REPCON number
AR201800065
Date reported
Published date
Mode
Affected operation/industry
Concern subject type
Concern summary

Restricting the use of an alternate aerodrome creates unnecessary distractions and increased workload for flight crew and ATC during critical flight phases or emergency situations.

Reporter's deidentified concern

The reporter has raised a concern regarding a reference to [Location] information in the En Route Supplement Australia (ERSA) at FAC-[aerodrome code] -6, item 10. i) which states: [Location Airport must not be nominated as an alternate without the consent of airport operator.]

The definition of an alternate aerodrome, prescribed by ICAO Annex 2, is “an aerodrome to which an aircraft may proceed when it becomes either impossible or inadvisable to proceed to or to land at the aerodrome of intended landing where the necessary services and facilities are available, where aircraft performance requirements can be met and which is operational at the expected time of use”.

Alternate aerodromes include the following:

  • Take-off alternate. An alternate aerodrome at which an aircraft would be able to land should this become necessary shortly after take-off and it is not possible to use the aerodrome of departure.
  • En route alternate. An alternate aerodrome at which an aircraft would be able to land in the event that a diversion becomes necessary while en route.
  • Destination alternate. An alternate aerodrome at which an aircraft would be able to land should it become either impossible or inadvisable to land at the aerodrome of intended landing.
  • Note— the aerodrome from which a flight departs may also be an en route or a destination alternate aerodrome for that flight.

Annex 2 defines that an aircraft may proceed to an alternate aerodrome where the necessary services and facilities are available, and where usability criteria can be met, and which is operational at the expected time of use. The definition does not specify that the permission of the aerodrome operator is required to use the aerodrome as an alternate. The reporter queries if the information in the ERSA invalidates the definition of an alternate aerodrome as published in ICAO Annex 2.

The reporter states that applying restrictions to use an alternate aerodrome has obvious safety implications by creating unnecessary distractions and increasing workload for flight crew and ATC during critical flight phases or emergency situations. The reporter advises that under the AIP 2018 SUP H44/18, there has been no difference filed by Australia with respect to the definition of Alternate Aerodrome in Annex 2.

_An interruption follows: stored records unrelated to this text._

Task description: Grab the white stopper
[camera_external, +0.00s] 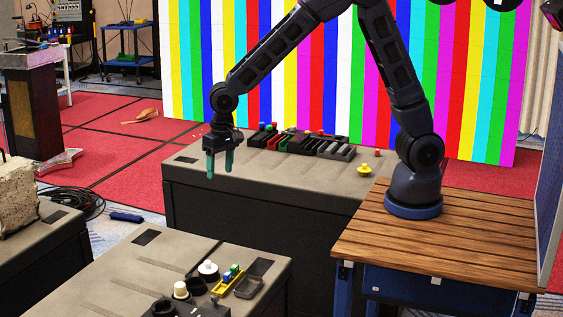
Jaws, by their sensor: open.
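On the near grey case top (160,250), a white knobbed piece (208,267) sits on a dark round base. A cream-white cylinder (180,288) stands just left of it, by dark round pieces. Either could be the white stopper; I cannot tell which. My gripper (220,168) has green fingers, points down and is open, with nothing seen between the fingers. It hangs in front of the far grey case's left part, well above and behind both white pieces in the picture.
A yellow tray (227,283) with small coloured blocks and a grey open tray (249,288) lie right of the white pieces. The far case (300,173) carries dark trays (302,143) and a yellow knob (365,169). The near case's left part is mostly bare.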

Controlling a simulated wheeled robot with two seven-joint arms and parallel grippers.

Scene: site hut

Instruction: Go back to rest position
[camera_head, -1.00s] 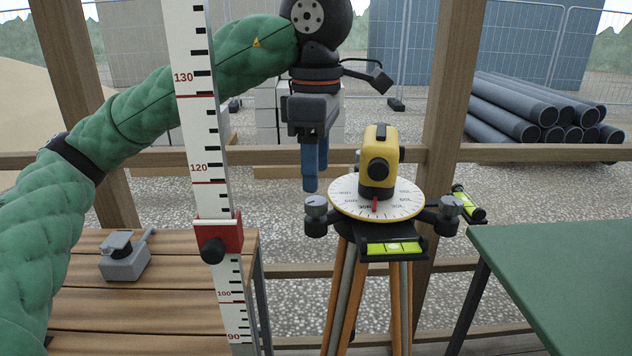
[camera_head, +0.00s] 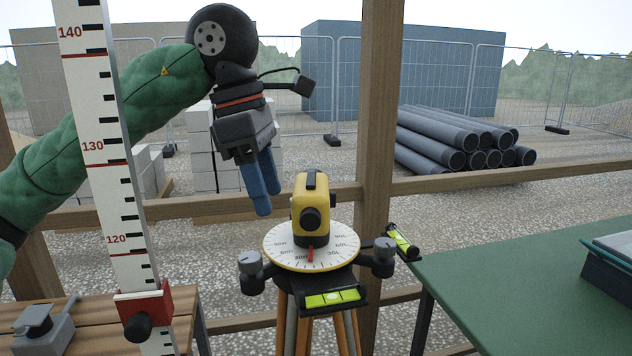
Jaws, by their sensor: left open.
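My left gripper (camera_head: 260,188) has blue fingers that point down. It hangs in the air to the left of the yellow level instrument (camera_head: 311,205), apart from it, and nothing shows between the fingers. Its green-sleeved arm comes in from the left, behind the white levelling staff (camera_head: 103,150). The yellow instrument stands upright on a white graduated disc (camera_head: 283,257) on a tripod. My right gripper is not in view.
The staff, with a red clamp (camera_head: 160,305), stands near a wooden bench (camera_head: 88,340) that bears a grey device (camera_head: 40,328). A green table (camera_head: 520,285) with a dark case (camera_head: 606,275) is at right. A wooden post (camera_head: 380,120) rises behind the tripod.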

The reporter queries if the specified restriction is a non-conformity with ICAO Annex 2, Article 10 of the Chicago Convention, and Article 37 of the Chicago Convention.

Named party's response

The aerodrome operator did not respond to the REPCON.

Regulator's response

[Location] appears to be the only airport listed in the ERSA expressing a requirement to obtain consent as a condition of use. The condition does not specifically breach civil aviation safety legislation. The condition is unlikely to have any safety implication since a pilot in command is entitled to divert to and land at [Location] airport whenever the airport is available, suitable and there is an operational need to do so. On this basis, a difference against ICAO Annex 2 does not need to be lodged by Australia.

Commercial matters which arise in the course of aircraft operations at [Location] airport should be resolved by the airport operator and the aircraft operator. Section 14(5)(g) of the Airports Act 1996 states an airport lease complies with s.14 if, (g) the lease provides for access to the airport by interstate air transport or international air transport, or both. The condition of consent may not be consistent with the requirements of the Airports Act 1996 and the conditions of the airport lease, and in this regard, it is suggested the reporter liaise with the Department of Infrastructure Regional Development and Cities. It is noted that as lease holder, the airport operator is obliged (and needs) to be prepared for the scope of aircraft diversions that may occur. Such information is relevant to the airport operator’s emergency planning, safety risk management, and business continuity planning.

The information published in ERSA could be revised to ask aircraft operators to consult with the airport operator (rather than use the word- ‘must’) before determining to nominate [Location] as an alternate airport for flight planning purposes. Alternatively use of the words ‘prior permission required’ would also be appropriate.

2nd regulator's response

We note the comments provided by CASA relating to provisions in the airport lease between the Commonwealth and the Airport Lessee Company for [Location] Airport.

The Department is of the view that requiring consent before the airport is nominated as an alternate does not necessarily amount to not providing for access to the airport by air transport and there is no reason why an Airport Lessee Company could not include a step requiring such consent before access is granted, as long as that consent is not unreasonably withheld.

From a safety perspective, the Department does not believe there to be any issue with the condition [Location] Airport has applied.  An airport is “nominated’ for flight planning purposes (mainly fuel calculations) before an aircraft departs.  Therefore, the fuel carry is determined ahead of departure relevant to the availability of a suitable alternate site.

In an emergency situation, a pilot can divert anywhere they consider necessary to safely complete the flight – regardless of whether that site has been ‘nominated’ beforehand.

In summary, the Department does not consider the consent condition applied by [Location] Airport is contrary to the airport’s head lease provisions nor do we consider it is inconsistent with ICAO.